By Mike Antich
The economy went into a freefall in fourth quarter 2008 and first quarter 2009, creating a devastating impact on commercial fleets and the automotive industry in general. Currently, there is a sense among many that the turmoil in the commercial fleet market has stabilized after the past 18 tumultuous months.
"There should be signs of stabilization in 2010, but growth will be slow and spending will be done carefully," said Bob Adamsky, who manages a nearly 500-unit fleet for Del-Air Heating & Air Conditioning in Sanford, Fla.
However, this assessment is not a universal industry consensus. Some see even more challenges ahead. "Like everyone else, we have more challenges than ever to face in 2010," said Alicia Hammond, fleet administrator for Ambius in Buffalo Grove, Ill.
Some challenges are "dark clouds on the horizon," such as the potential volatility of fuel pricing, interest rates, and uncertainty of used-vehicle residual values.
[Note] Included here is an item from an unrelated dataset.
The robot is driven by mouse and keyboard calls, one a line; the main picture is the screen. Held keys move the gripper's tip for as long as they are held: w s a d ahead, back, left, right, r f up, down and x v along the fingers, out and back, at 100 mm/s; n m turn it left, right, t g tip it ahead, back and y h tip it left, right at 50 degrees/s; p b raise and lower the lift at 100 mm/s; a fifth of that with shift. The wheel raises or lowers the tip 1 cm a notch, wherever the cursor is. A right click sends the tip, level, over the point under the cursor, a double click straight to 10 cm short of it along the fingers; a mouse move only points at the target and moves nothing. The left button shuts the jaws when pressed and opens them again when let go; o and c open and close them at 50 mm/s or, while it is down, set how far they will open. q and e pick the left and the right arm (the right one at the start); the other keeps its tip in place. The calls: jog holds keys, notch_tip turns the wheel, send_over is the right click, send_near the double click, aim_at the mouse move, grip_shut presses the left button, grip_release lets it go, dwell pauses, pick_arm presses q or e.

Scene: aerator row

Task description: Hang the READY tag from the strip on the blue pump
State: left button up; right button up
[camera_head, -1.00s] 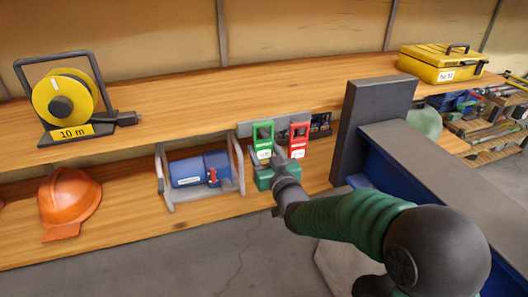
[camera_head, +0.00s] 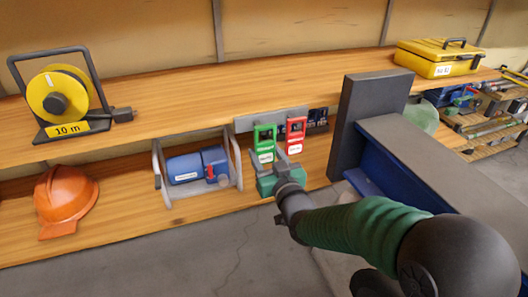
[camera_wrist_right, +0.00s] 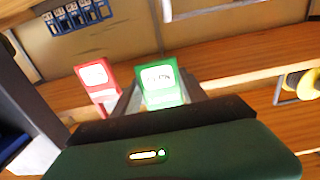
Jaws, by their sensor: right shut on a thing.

"Every fleet, be it large or small, will be impacted by the challenges before them in 2010. Whether it comes in the form of fluctuating fuel prices, increased costs from manufacturers, leasing companies struggling to make ends meet, new governmental rules and requirements to be met, or the ever-present demand to 'make it work' while cutting costs at every possible corner," said Chuck Kukal, fleet supervisor, administrative services for Infinity Insurance Co. in Birmingham, Ala.
Others believe 2010 will not be much different than 2009 for commercial fleets, which is not too comforting.
Based on responses from more than 100 commercial fleet managers, the following are the key issues facing their fleets in the 2010 calendar-year.
Economic Uncertainty Remains
Although the economic freefall has been halted, many companies are struggling in today's economic environment, especially those in the housing and construction industries. Most companies in these industries have reduced new-vehicle orders and are decreasing the number of units in operation.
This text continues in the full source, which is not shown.